__Manipulation episode records__:
• • • •

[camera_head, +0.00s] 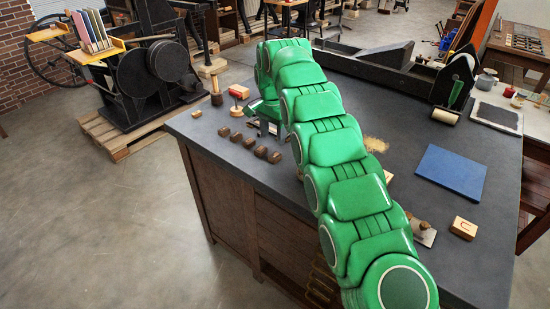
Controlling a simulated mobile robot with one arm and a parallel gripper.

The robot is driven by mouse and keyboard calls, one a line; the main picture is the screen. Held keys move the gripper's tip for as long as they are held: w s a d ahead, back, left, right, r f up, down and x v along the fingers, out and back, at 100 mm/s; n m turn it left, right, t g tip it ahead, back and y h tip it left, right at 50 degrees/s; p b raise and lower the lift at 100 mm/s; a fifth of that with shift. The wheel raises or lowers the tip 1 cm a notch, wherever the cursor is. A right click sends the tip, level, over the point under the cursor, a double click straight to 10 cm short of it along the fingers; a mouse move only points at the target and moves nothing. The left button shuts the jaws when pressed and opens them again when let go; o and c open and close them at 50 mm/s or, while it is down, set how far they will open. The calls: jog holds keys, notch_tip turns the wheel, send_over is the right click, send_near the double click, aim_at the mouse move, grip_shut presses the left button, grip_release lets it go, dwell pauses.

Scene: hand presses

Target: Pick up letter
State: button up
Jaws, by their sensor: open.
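A light wooden block with a dark letter-like mark (463,228) lies flat on the dark table top near its right front. Several small dark brown blocks (249,143) lie in a slanting row near the left edge; whether they bear letters is too small to tell. My gripper (268,126) is open and points down at the far end of my green arm, just right of the row's upper part. Its fingers are small and partly hidden by the arm. I cannot tell whether anything is between them.
A blue flat pad (452,171) lies right of my arm. A roller (445,115) stands behind it. A black press (150,65) stands on a pallet beyond. My arm hides the table's middle.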

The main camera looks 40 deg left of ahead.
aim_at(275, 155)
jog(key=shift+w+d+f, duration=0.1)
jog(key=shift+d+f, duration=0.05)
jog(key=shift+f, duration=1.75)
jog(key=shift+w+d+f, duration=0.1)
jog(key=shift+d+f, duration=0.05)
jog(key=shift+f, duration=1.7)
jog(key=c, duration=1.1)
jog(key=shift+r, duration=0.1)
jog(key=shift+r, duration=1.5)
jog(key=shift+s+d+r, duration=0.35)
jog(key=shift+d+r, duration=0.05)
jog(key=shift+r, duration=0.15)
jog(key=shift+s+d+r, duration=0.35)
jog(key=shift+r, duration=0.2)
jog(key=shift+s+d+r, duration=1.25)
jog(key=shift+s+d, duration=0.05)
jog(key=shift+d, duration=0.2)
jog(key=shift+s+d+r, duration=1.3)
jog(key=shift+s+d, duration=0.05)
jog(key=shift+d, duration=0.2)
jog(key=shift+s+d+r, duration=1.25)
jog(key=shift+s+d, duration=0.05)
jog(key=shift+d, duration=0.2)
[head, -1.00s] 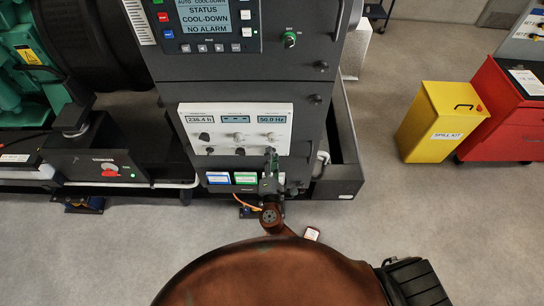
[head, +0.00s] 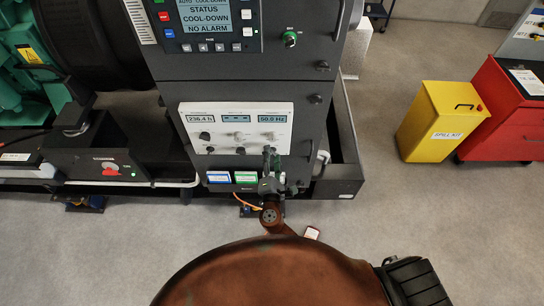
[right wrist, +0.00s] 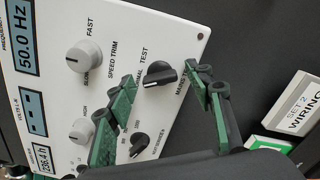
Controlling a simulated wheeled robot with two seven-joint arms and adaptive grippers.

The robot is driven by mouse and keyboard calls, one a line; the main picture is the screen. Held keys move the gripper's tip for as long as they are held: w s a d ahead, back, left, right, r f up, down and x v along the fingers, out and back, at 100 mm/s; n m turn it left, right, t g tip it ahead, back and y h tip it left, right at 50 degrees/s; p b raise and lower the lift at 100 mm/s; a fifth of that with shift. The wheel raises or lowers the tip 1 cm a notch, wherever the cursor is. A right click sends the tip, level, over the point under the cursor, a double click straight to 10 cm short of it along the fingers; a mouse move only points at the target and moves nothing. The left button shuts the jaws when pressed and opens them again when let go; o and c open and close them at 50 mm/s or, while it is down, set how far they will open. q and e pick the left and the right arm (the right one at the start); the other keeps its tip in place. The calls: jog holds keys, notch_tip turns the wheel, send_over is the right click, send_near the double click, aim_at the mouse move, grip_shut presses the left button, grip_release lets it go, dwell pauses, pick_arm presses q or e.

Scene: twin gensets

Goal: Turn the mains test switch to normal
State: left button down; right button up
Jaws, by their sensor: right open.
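The mains test switch (right wrist: 160,73) is a black knob with a pale pointer mark, on the white panel in the right wrist view. The word TEST is printed beside it; the other position label is partly covered. My right gripper (right wrist: 163,101) is open, one green finger on either side of the knob; I cannot tell whether they touch it. In the head view the right gripper (head: 270,158) is at the lower right of the white panel (head: 225,108) and hides the switch. My left gripper is not in view.
A grey speed trim knob (right wrist: 88,56) and another black knob (right wrist: 139,145) sit near the switch. Blue and green labelled cards (head: 245,177) are below the panel.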

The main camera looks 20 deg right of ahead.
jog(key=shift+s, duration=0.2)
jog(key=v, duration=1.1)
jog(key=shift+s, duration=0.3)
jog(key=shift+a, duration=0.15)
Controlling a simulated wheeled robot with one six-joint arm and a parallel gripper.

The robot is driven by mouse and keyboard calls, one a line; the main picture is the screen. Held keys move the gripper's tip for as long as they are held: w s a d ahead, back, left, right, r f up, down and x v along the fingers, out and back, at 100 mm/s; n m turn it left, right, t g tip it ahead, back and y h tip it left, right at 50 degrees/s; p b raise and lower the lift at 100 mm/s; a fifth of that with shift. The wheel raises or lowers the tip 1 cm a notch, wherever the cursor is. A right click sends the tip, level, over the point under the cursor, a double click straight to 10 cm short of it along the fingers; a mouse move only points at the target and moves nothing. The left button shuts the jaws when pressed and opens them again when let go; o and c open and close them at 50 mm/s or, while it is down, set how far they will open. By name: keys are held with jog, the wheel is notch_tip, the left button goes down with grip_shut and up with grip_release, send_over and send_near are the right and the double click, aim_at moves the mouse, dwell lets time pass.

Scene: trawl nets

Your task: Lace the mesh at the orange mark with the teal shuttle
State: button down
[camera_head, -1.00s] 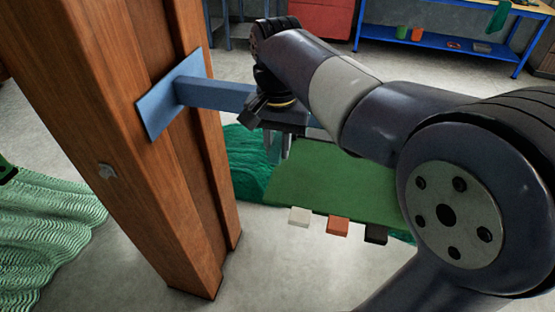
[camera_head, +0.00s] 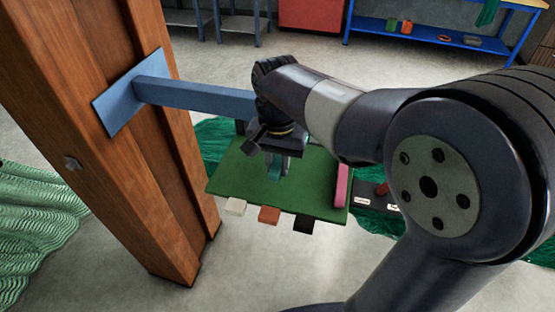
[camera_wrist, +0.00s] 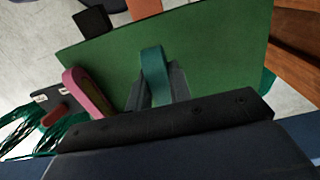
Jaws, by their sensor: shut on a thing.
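My gripper (camera_head: 278,168) is shut on the teal shuttle (camera_wrist: 153,72), whose upright teal band shows between the fingers in the wrist view. In the head view, a small part of the shuttle (camera_head: 275,171) shows below the wrist, over the green board (camera_head: 235,188). I cannot tell if the shuttle touches the board. An orange tab (camera_head: 269,214) sticks out at the board's front edge, between a white tab (camera_head: 235,206) and a black tab (camera_head: 304,224). The orange tab also shows at the top of the wrist view (camera_wrist: 143,8). Green net (camera_head: 215,132) lies behind the board; no mark shows on it.
A pink looped piece (camera_head: 342,186) stands at the board's right end. Beyond it is a dark labelled tray (camera_head: 374,203) with a red piece. A wooden post (camera_head: 150,180) with a blue bracket arm (camera_head: 195,95) rises at left. Pale green net (camera_head: 35,215) lies far left.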

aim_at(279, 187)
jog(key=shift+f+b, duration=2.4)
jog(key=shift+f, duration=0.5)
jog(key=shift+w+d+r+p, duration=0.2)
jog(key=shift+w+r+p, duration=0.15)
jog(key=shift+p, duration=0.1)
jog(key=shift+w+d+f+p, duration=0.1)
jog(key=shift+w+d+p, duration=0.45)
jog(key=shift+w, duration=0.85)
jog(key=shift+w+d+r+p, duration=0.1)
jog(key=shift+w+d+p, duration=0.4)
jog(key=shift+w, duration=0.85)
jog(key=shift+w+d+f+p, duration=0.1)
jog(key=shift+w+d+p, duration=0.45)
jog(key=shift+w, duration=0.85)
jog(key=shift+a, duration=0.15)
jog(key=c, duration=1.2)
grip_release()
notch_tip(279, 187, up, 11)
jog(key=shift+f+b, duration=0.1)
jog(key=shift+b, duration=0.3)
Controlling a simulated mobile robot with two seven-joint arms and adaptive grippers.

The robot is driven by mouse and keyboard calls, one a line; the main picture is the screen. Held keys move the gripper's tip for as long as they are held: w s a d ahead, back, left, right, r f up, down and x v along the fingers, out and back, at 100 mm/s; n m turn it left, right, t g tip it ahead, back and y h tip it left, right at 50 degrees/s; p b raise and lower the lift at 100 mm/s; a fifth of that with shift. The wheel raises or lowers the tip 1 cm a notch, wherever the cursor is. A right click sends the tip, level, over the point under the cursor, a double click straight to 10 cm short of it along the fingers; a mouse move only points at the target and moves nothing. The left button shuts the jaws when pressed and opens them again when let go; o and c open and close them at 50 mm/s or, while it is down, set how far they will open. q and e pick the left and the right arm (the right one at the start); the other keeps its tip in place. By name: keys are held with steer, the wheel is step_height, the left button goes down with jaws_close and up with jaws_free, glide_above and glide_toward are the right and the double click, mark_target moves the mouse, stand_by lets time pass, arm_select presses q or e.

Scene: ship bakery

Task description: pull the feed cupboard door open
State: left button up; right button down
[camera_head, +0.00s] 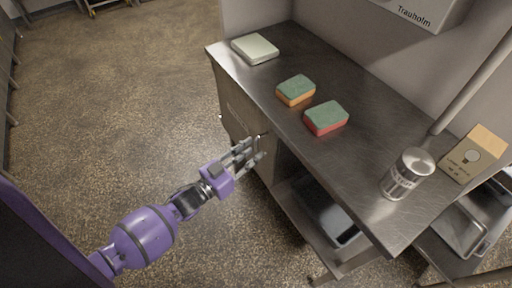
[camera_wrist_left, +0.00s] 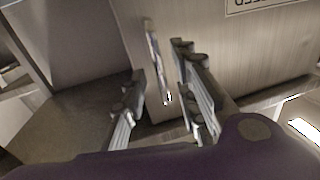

• • • •

__Task statement__: Using the material above, copy every line in which the string "Scene" occurs.

__The solution__:
Scene: hand presses
Scene: twin gensets
Scene: trawl nets
Scene: ship bakery

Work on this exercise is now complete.